My personal goals are to achieve my professional goals and to make decisions that both make me happy and that I can be proud of.

What do you want to do after you graduate?
After graduation, I will be working as a software developer for a large software company.

What do you expect to be doing in 10 years?
I expect to still be programming in 10 years. I would like to be developing video games, hopefully doing something that allows me to apply both my knowledge of AI and physics within that field.

What do you think will be the next biggest technological advancement in computer science?
I think that there will be advancements in how we actually interact with devices. Recently, we have had smart phones, tablets, and all other sorts of mobile devices become the "next big thing". While a new type of device is entirely possible as the next advancement, I think that we're more in need of improvements on how we actually interact with and perceive interacting with the devices that we currently use.

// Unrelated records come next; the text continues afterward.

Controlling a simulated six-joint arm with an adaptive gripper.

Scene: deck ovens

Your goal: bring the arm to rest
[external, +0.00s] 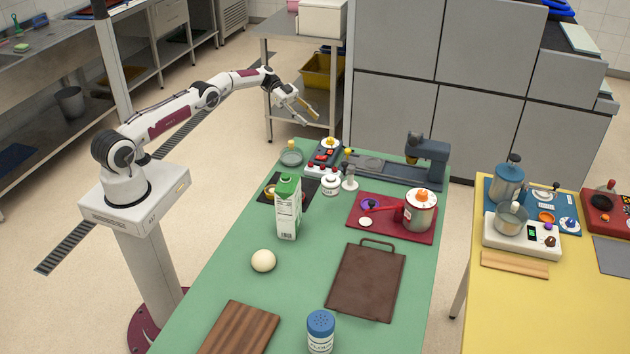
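My arm reaches out from its pedestal at the left of the external view, raised and stretched toward the right. My gripper (304,106) is in the air beyond the far left end of the green table (215,290), in front of a steel shelf unit. Its two fingers look spread, with nothing visible between them. It appears clear of everything on the table.
The green table holds a milk carton (288,208), a dough ball (263,261), a flour shaker (320,332), a brown board (367,281), a wooden board (240,330) and a pot (420,211) on a red mat (385,232). A steel shelf (305,28) stands behind my gripper.

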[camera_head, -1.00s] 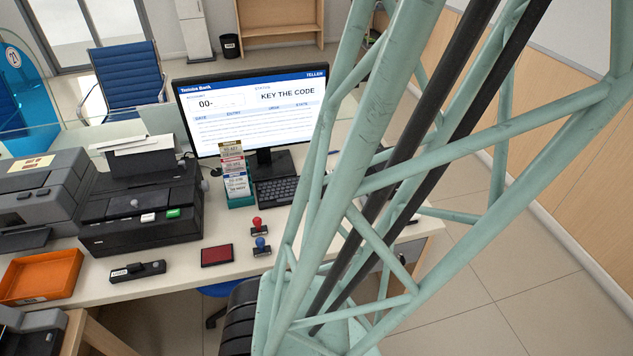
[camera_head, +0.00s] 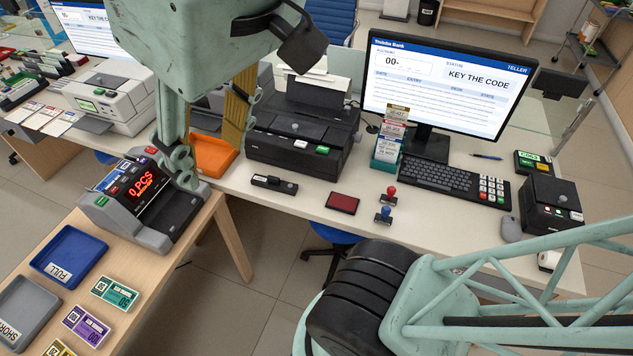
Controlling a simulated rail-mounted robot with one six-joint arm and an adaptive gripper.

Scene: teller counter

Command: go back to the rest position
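My gripper (camera_head: 210,160) hangs from the green wrist block at the upper left of the head view. Its two fingers point down and are spread apart, with a tan strip on the right one. I see nothing held between them. The left fingertip overlaps the right side of the note counter (camera_head: 128,207), which reads 0 PCS; I cannot tell whether they touch. The right finger stands in front of the orange tray (camera_head: 211,168). The rest of my arm shows at the lower right.
A side table (camera_head: 190,262) bears a blue FULL tray (camera_head: 52,243), a grey SHORT tray (camera_head: 12,300) and banded packs (camera_head: 115,293). The counter (camera_head: 300,218) bears a black printer (camera_head: 290,150), stamps (camera_head: 384,214), a red pad (camera_head: 342,203), a monitor (camera_head: 440,90) and a keyboard (camera_head: 437,182).

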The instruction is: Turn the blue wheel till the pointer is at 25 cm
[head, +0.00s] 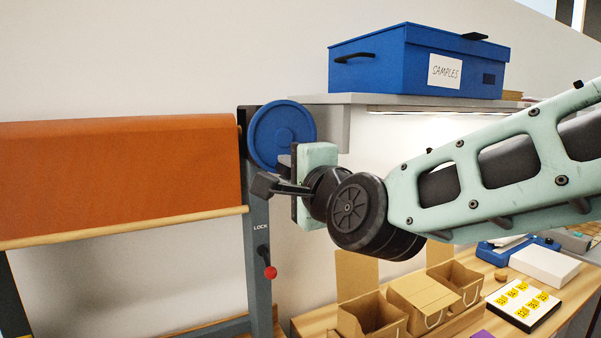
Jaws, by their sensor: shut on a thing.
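The blue wheel (279,135) is a round disc at the top of the grey upright, at the right end of an orange fabric roll (120,160). My gripper (288,163) is at the lower right of the wheel and is shut on it. The gripper's body hides the exact spot of the grip, so I cannot tell whether it holds the rim or a knob. I can make out no pointer and no cm scale in this view.
A lock lever with a red knob (270,272) is on the upright below the wheel, under the word LOCK. A wooden bar (120,228) runs along the fabric's lower edge. A blue SAMPLES box (380,65) stands on a shelf above my arm. Open cardboard boxes (372,315) stand below.

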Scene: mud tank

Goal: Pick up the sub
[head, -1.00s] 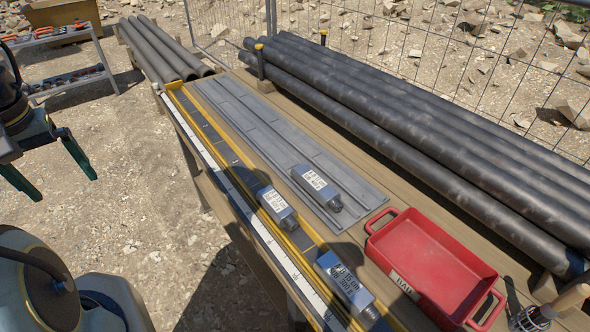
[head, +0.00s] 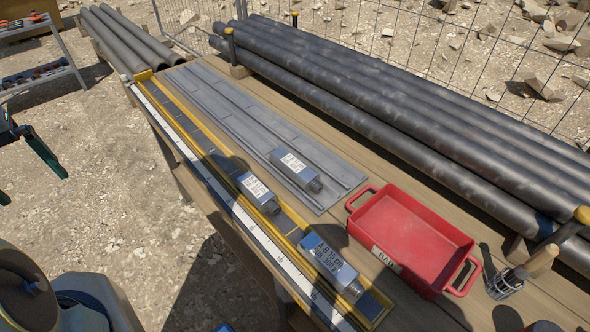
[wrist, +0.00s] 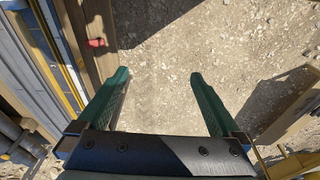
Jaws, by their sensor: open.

If you could travel back in time, who would you like to meet and why?
There are so many great people that have influenced the world to be how it is today, so I don't think that I could pick just one person to meet. It would have to be someone with great, novel ideas that maybe was not entirely understood at the time so that I could discuss with them how and why they came up with those ideas. But if I could travel back in time, why can't I travel forwards, as well? I think that would be much more entertaining, to see how things have changed and improved in a future that I would not normally be able to see within my lifetime.

Describe your favorite shoes and why they are your favorite?
My favorite shoes are my purple Converse, because they are purple. And cool.

If you could be fluent in any foreign language that you're not already fluent in, which one would it be and why?
I would like to be fluent in German, because I find it to be a very interesting language that sounds really cool.

Give some interesting fact/story about yourself.
I have a physics minor that I'm still trying to find a good use for.